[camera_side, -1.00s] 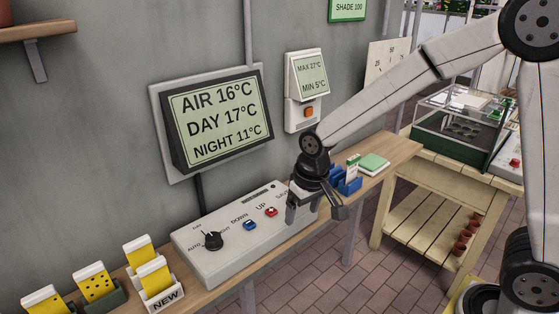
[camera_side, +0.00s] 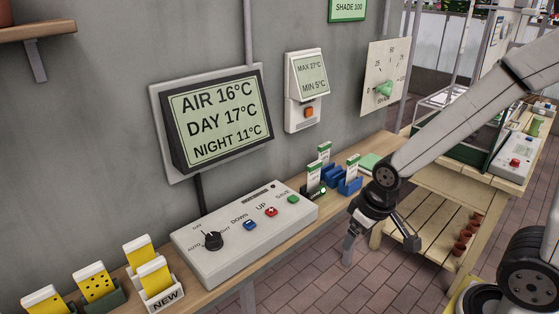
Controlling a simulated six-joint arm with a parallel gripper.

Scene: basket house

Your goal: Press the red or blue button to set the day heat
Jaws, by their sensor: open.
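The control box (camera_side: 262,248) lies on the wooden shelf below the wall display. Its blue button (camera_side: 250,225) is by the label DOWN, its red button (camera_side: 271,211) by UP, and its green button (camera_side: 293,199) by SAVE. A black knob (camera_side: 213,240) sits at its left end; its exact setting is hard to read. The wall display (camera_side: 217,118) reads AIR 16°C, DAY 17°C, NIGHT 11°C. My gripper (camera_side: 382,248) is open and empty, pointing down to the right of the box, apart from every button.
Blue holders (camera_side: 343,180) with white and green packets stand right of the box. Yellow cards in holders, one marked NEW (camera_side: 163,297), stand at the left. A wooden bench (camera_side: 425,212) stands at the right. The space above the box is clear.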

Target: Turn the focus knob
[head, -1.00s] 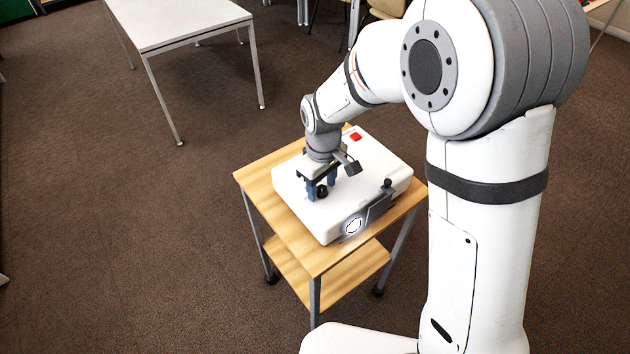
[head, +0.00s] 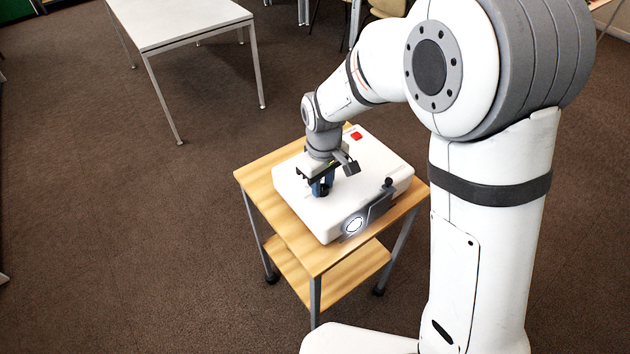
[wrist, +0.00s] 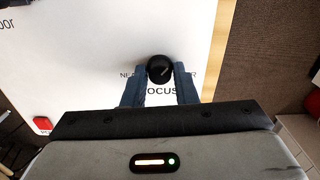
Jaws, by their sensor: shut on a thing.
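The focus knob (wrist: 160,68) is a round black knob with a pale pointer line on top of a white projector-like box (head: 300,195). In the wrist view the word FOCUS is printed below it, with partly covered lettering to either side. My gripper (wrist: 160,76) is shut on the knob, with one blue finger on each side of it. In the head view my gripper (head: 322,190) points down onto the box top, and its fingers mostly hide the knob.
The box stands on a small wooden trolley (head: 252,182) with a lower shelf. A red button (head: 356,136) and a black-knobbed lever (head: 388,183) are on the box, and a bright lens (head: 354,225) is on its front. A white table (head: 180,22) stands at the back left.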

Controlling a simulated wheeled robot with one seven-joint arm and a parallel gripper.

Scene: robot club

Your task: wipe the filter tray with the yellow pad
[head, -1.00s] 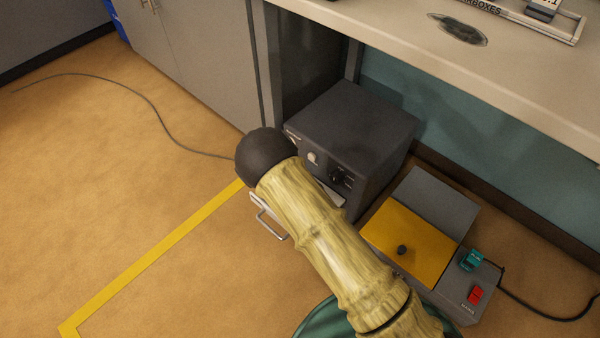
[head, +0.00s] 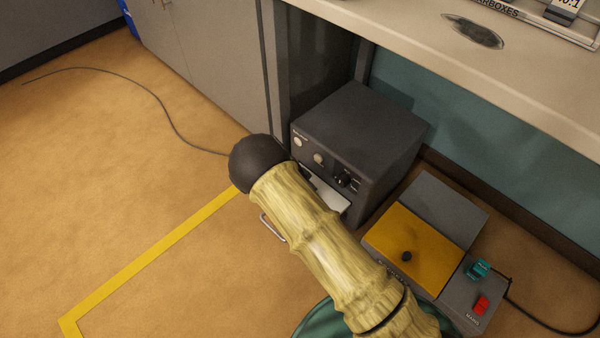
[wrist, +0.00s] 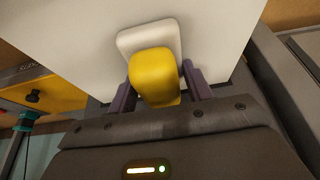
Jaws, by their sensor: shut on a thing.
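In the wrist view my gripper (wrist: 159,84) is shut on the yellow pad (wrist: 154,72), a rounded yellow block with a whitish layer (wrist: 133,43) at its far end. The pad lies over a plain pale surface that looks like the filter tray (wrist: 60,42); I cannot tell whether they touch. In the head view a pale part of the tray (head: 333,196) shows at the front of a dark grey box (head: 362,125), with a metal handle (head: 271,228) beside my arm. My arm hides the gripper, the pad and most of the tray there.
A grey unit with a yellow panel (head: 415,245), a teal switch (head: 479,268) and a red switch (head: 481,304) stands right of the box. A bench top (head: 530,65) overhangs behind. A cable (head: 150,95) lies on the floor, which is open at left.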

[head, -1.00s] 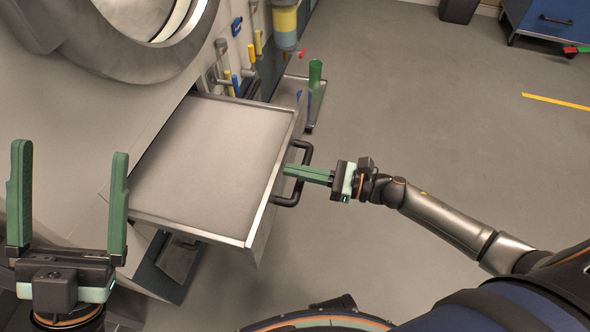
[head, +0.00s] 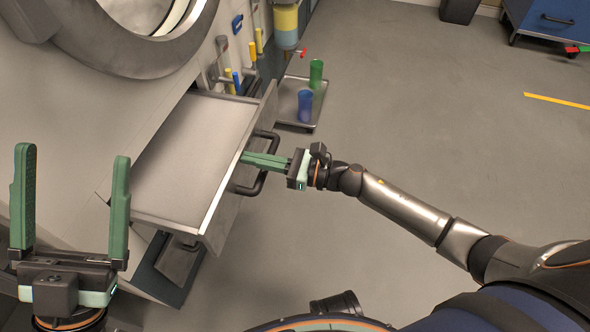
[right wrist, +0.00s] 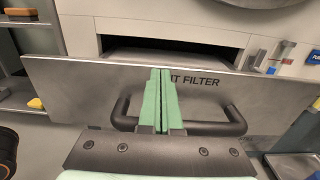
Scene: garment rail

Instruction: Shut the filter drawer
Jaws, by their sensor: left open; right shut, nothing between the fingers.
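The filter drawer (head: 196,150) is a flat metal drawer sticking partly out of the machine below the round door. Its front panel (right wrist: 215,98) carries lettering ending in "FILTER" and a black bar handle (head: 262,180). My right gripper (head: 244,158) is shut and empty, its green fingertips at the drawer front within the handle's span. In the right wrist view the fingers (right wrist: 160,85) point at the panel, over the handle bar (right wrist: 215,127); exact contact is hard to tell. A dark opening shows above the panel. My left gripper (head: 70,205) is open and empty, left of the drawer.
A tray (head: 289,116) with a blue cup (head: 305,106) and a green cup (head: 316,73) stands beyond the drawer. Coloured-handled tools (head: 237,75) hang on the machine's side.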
==
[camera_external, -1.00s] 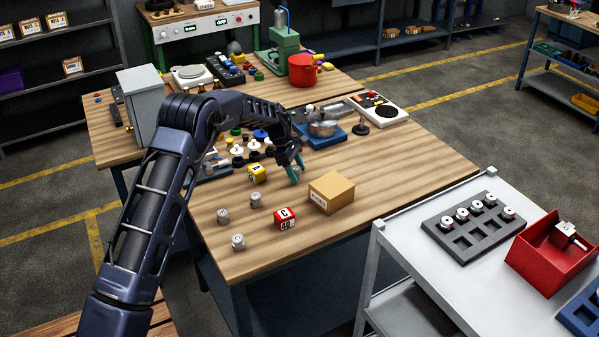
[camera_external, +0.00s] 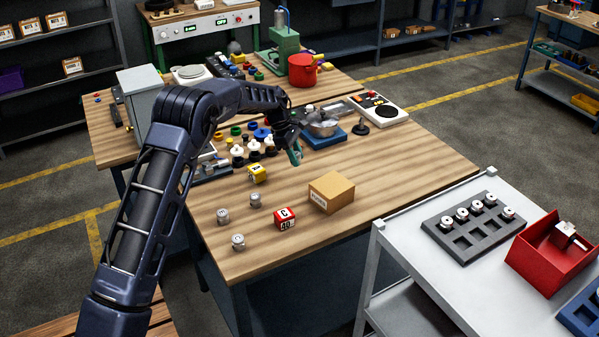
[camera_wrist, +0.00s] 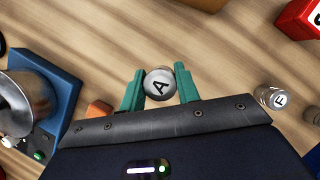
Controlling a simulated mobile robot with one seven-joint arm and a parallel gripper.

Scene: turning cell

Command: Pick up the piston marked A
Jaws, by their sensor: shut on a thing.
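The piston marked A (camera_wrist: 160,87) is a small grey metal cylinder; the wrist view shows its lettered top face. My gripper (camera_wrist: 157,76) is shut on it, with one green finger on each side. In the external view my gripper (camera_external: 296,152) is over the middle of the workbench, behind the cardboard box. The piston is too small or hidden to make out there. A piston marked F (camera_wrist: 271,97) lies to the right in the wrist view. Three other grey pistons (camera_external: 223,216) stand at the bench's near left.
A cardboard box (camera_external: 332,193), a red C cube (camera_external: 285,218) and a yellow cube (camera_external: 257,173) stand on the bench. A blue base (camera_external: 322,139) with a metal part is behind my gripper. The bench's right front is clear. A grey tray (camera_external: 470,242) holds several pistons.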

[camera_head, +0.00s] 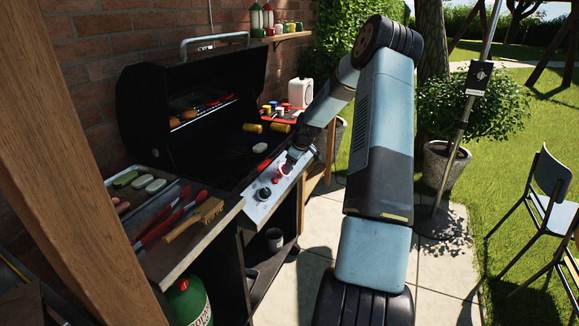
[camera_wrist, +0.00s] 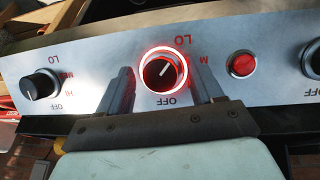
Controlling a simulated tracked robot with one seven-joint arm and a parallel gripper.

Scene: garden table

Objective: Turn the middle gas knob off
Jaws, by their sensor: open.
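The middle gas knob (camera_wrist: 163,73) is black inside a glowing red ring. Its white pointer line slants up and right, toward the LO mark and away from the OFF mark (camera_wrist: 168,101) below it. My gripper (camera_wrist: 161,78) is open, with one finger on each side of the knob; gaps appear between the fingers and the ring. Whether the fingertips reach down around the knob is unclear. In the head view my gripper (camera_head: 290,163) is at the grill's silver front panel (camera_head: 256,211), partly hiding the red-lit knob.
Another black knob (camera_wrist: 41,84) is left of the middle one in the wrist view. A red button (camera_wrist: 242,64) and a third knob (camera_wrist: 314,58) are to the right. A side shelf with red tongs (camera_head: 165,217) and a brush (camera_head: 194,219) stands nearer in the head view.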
* * *
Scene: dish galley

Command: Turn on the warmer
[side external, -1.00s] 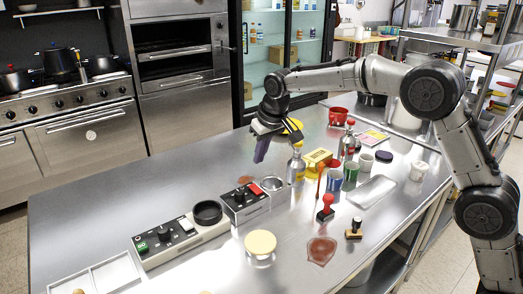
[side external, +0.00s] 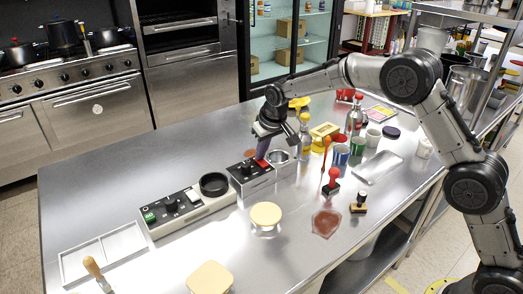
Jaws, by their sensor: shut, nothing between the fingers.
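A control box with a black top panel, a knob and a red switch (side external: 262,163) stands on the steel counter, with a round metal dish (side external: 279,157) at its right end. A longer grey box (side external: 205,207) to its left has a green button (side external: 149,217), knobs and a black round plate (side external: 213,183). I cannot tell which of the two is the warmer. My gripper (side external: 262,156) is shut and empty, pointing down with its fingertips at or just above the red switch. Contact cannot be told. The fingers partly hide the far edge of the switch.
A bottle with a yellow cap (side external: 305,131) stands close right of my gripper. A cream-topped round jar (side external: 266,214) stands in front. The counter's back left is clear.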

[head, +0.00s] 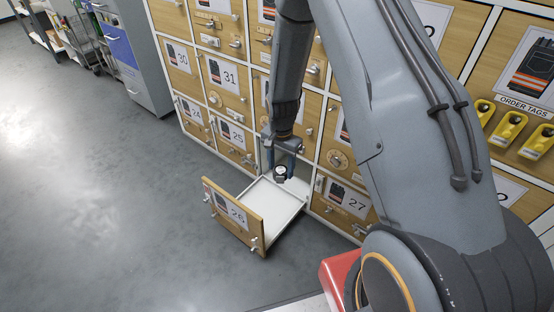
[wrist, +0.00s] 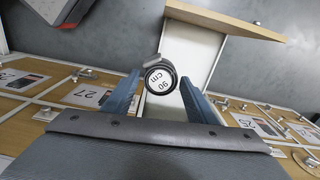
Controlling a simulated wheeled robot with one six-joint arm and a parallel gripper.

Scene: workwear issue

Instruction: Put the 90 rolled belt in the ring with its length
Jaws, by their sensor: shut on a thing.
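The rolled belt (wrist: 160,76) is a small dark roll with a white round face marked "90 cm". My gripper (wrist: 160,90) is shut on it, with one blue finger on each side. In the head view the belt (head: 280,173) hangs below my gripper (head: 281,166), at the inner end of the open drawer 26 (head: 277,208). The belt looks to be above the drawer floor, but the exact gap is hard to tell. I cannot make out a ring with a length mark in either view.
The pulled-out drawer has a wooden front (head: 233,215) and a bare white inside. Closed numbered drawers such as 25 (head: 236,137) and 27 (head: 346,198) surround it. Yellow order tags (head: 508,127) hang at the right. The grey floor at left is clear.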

[Task requirements] Only the lines from the one containing "Controlling a simulated tracked" to the one containing "Objective: Turn the middle gas knob off" are to be printed, both ends included, exactly as written.

[Exercise answer]
Controlling a simulated tracked robot with one seven-joint arm and a parallel gripper.

Scene: garden table

Objective: Turn the middle gas knob off

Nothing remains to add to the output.